I fear we are seeing a lazy entitlement wash over us where everyone feels as though they deserve a leader/candidate whose views agree with their own on all issues. Who makes them feel all warm and fuzzy inside. Who magically appears on the scene without any previous involvement on their part in the process of democracy. Of having to go to all that trouble of actually educating ourselves and participating in local elections and primaries, the place where presidential candidates are born. Democracy can be so annoying and inconvenient like that.
And if you are a woman and can’t seem to march yourself down to your local polling center this November in some attempt to seem radical and protest vote, remember this: almost a century ago, women petitioned, marched, were arrested, went on hunger strikes, boycotted censuses and even died because they believed in the fundamental importance of their right to vote.
Now that was radical.
It is not radical to do the easy thing, to squander your right that those women fought so hard for you to have. Showing up is radical. Mothers know this all too well.
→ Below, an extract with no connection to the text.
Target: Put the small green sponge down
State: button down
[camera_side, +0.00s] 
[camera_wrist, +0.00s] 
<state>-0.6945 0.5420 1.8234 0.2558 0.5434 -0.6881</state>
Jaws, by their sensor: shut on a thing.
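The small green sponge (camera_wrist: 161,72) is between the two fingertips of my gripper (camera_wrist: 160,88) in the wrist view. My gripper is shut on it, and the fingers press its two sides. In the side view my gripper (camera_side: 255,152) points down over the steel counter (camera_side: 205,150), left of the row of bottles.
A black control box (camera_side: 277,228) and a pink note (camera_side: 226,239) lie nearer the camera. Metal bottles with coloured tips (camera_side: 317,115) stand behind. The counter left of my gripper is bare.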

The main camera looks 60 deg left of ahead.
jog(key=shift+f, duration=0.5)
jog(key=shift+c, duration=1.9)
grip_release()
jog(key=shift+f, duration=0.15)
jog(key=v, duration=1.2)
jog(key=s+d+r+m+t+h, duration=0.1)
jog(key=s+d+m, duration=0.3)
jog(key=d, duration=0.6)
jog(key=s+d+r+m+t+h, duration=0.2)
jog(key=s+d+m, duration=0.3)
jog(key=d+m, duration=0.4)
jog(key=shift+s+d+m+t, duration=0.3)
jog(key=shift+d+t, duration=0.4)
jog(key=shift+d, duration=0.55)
I also think it is important to note to the young women voting for the first time out there that one of the candidates is actually a woman for the 1st time ever in case no one mentioned this on your Facebook or Instagram feed and one of them would just as soon call you a fat pig if your dress size happens to slip from a size 0. And you know what? It will. I hate to break this to you but things will get jiggly. Gravity and time will do a number on your youthful firm skin and thighs. Tick tock. But fear not, because one day you will be thrilled to discover that it is 159th on the list of things that matter about women.
So there’s that.
As Bernie Sanders said recently,”This is not the time for a protest vote.” I would take this one step further and argue that there is never a time for a protest vote. Unless, of course, there is a Trump vs. any Kardashian election in our future because then we will clearly be citizens of the Land of the Fucked and we should all meet at The Golden Corral’s buffet line and kill ourselves the good old American way. Slowly and with plenty of trans fats.